Twin needles in action. Loving the stretch that I get at the hem when I use the twin needles.
Posted by Picasa

Friday, March 19, 2010

Camisole and Pantie Set

So, with DIY going under-cover, so to speak, I figured it was high time to teach a class on making your own undergarments.

With stretch lace trim, this set is super pretty and still very comfy.

Learn to sew on picot edge elastic and stretch lace. Handle knit fabrics with ease!
Modern Domestic
Sunday, May 16th Noon-4pm

Thursday, March 18, 2010

Choose your own adventure

Knit dress. (I should have modeled it, it's way cuter on a person!)

Make your own at Modern Domestic! We will be using the Built by Wendy book, Sew U Home Stretch (at Amazon(dot)com for $10 right now!). I just finished reading through the whole book and it's really a good one. All you need to know about sewing on knit fabrics, without too many details to confuse. And it comes with a lot of basic patterns.

Class will be held Sundays, April 18th and 25th, 2pm-4pm.

We will spend the first day of class drafting the pattern for the dress you choose.
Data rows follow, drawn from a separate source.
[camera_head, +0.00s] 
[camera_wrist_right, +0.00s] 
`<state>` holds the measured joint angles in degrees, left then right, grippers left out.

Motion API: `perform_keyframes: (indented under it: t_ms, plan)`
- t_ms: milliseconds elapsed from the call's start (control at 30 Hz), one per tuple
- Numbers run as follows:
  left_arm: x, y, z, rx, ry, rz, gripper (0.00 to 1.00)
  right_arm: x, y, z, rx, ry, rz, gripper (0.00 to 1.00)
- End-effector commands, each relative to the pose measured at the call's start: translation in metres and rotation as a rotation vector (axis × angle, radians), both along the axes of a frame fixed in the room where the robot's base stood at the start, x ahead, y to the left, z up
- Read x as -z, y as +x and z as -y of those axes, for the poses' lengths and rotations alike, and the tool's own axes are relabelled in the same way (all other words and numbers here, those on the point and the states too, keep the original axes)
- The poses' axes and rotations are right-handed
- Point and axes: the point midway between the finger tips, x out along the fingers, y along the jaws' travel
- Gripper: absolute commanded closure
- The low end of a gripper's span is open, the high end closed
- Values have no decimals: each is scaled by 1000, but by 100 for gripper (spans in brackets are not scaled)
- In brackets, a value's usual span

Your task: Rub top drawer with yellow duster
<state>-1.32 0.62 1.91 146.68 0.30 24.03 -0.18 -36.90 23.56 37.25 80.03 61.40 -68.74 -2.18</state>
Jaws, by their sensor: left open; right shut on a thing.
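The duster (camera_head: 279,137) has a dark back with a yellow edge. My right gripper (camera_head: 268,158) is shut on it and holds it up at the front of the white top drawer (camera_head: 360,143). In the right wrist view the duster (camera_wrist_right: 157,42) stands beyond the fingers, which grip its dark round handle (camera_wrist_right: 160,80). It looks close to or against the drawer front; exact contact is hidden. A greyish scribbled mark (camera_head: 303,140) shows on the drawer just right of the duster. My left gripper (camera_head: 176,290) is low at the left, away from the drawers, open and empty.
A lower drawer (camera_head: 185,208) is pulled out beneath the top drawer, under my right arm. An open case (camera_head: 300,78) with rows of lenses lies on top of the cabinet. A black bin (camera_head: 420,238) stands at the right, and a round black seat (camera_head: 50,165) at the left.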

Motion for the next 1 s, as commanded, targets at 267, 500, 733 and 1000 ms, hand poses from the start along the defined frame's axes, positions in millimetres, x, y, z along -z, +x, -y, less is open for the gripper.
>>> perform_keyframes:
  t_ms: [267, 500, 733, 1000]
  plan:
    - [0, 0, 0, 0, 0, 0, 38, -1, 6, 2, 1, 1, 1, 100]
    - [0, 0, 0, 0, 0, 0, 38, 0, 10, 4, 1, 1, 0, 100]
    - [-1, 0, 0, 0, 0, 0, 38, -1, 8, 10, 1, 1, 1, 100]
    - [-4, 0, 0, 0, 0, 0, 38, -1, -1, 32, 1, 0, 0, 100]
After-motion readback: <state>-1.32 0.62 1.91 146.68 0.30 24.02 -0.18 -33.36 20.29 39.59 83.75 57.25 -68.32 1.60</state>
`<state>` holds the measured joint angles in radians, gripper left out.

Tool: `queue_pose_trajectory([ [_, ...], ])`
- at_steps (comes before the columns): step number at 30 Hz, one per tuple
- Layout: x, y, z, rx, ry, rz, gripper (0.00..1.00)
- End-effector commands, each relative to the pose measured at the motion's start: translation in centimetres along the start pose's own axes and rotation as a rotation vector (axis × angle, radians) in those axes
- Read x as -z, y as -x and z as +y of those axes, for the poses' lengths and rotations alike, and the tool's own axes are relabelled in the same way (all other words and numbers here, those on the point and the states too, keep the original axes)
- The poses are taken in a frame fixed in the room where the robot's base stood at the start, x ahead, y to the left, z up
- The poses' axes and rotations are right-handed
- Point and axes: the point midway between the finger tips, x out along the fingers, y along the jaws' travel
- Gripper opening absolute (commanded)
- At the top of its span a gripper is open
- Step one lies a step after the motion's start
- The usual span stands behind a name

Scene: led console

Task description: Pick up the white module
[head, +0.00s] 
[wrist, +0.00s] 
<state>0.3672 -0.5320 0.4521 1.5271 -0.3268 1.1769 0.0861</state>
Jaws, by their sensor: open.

You decide sleeve length, neckline (boat, scoop, v-neck), waistline (empire, regular, lowered), and skirt (gathered or not, flared or straight, long or short). And of course you get to choose your fabric and optional trim for a dress that is truly you. How lucky!

If you have successfully made something else out of knit fabric, come join us!
New to knits? Take the t-shirt class that is offered April 11th, 12pm-4pm.
Posted by Picasa

Wednesday, March 17, 2010

Going Green



I had a turtle neck with a very scratchy neck. It was some nylon/wool/angora/cashmere (ha!) blend. And everytime I put it on, it drove me nuts. But I needed something green for St. Patrick's Day, right? So I cut off the neck and cut down the center front. I applied some knit scraps that I had. I cut two inch wide strips on the straight of grain (so it wouldn't stretch much and get all wavy). I folded the strips in half lengthwise and with the raw edge of the sweater lined up with the raw edges of the knit, sewed it on. I folded it to the back and stitched it down.

So during nap time, I got a new cardigan. Yay!